#### Exercise
Repeat, exactly and in full, the lines of the listing below, but without any pictures.

>>>

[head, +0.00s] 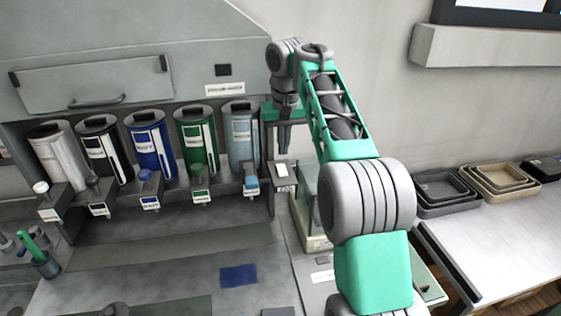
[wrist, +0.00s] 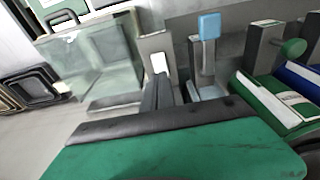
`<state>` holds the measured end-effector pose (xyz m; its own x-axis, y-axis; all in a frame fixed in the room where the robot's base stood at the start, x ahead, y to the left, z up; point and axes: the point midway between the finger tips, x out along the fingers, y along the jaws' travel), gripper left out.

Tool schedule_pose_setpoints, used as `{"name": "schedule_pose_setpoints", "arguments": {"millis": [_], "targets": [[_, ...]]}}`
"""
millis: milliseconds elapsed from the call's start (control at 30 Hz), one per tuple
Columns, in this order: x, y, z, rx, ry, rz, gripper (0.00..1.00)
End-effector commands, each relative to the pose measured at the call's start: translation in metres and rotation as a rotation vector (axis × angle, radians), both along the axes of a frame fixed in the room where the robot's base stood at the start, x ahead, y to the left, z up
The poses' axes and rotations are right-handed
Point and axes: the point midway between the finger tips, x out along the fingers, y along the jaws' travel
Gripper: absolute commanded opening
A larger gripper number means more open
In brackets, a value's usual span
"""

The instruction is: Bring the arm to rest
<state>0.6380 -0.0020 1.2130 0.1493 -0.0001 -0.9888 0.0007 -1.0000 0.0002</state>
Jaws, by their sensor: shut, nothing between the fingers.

<<<

#### Complete output
[head, +0.00s] 
[wrist, +0.00s] 
`<state>` holds the measured end-effector pose (xyz m; its own x-axis, y-axis; all in a frame fixed in the room where the robot's base stood at the start, x ahead, y to the left, z up; point and axes: the point midway between the finger tips, x out along the fingers, y along the jaws' travel), gripper left out.

Tool schedule_pose_setpoints, used as `{"name": "schedule_pose_setpoints", "arguments": {"millis": [_], "targets": [[_, ...]]}}`
"""
millis: milliseconds elapsed from the call's start (control at 30 Hz), one per tuple
Columns, in this order: x, y, z, rx, ry, rz, gripper (0.00..1.00)
End-effector commands, each relative to the pose measured at the call's start: translation in metres and rotation as a rotation vector (axis × angle, radians), both along the axes of a frame fixed in the room where the robot's base stood at the start, x ahead, y to the left, z up
The poses' axes and rotations are right-handed
Point and axes: the point midway between the finger tips, x out along the fingers, y along the jaws' travel
Gripper: absolute commanded opening
A larger gripper number means more open
In brackets, a value's usual span
"""

The instruction is: Bring the arm to rest
<state>0.6380 -0.0020 1.2130 0.1493 -0.0001 -0.9888 0.0007 -1.0000 0.0002</state>
Jaws, by their sensor: shut, nothing between the fingers.

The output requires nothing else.